Farris Hassan’s day off
I don’t normally see how e-mail can have the same cachet as the mojo wire... unless it comes from a Florida teen-ager via the Kuwait City Airport without his parent’s approval. Farris Hassan needs to read Hell’s Angels. Especially the part where Hunter Thompson gets the shit kicked out of him.
As part of a class on the techniques of the new journalism• of the sixties, Hassan--without the approval or knowledge of his instructors--traveled from Florida to Kuwait and from there to Baghdad. He then used the modern mojo wire to e-mail his paper to his instructor. While he ought to get an A, it would be perfectly in keeping with the subject for him to get a failing grade.

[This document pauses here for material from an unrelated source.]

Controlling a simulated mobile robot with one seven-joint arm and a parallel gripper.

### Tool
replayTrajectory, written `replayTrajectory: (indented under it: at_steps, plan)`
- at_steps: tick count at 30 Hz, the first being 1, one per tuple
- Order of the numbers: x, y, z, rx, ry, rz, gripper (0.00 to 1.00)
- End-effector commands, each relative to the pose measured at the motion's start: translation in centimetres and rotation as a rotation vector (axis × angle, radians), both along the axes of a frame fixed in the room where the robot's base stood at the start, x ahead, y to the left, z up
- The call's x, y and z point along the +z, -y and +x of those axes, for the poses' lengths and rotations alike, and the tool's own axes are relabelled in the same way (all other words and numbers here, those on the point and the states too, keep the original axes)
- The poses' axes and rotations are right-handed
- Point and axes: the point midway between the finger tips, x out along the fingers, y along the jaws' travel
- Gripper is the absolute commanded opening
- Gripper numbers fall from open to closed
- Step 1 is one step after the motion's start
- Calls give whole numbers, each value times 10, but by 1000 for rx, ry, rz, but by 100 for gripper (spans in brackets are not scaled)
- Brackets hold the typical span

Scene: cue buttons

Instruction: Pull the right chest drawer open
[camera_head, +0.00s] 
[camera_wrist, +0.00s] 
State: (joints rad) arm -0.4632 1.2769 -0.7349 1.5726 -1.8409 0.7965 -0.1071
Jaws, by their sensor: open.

- U.S. Teen Runs Off to Iraq by Himself
- “As a junior this year at a Pine Crest School, a prep academy of about 700 students in Fort Lauderdale, Hassan studied writers like John McPhee in the book ‘The New Journalism,’ an introduction to immersion journalism--a writer who lives the life of his subject in order to better understand it.”
- Hell’s Angels
- A piercing vision into the why of every group in the motorcycle gang scare of the sixties: outlaws and squares and cops.
- The New Journalism•
- Tom Wolfe’s unfortunately out-of-print book about the new journalism of the sixties.
- The Gang That Wouldn’t Write Straight•
- “Today, it’s routine for writers to go undercover to get a story; precedent for such experiential reportage really took off in the 1960s. It took outside-the-box reporters like Hunter S. Thompson to ride with the Hell’s Angels, or Tom Wolfe to drop acid with Ken Kesey’s Merry Pranksters, or John Sack and Michael Herr to go to Vietnam with the grunts to tell it like it really was.”
- New Journalism at Wikipedia
- “New Journalists borrowed from literary fiction: Telling the story using scenes rather than historical narrative as much as possible; Dialogue in full (Conversational speech rather than quotations and statements); Third-person point of view (from inside the head of a character); Recording everyday details (which indicates the status of character's lives).”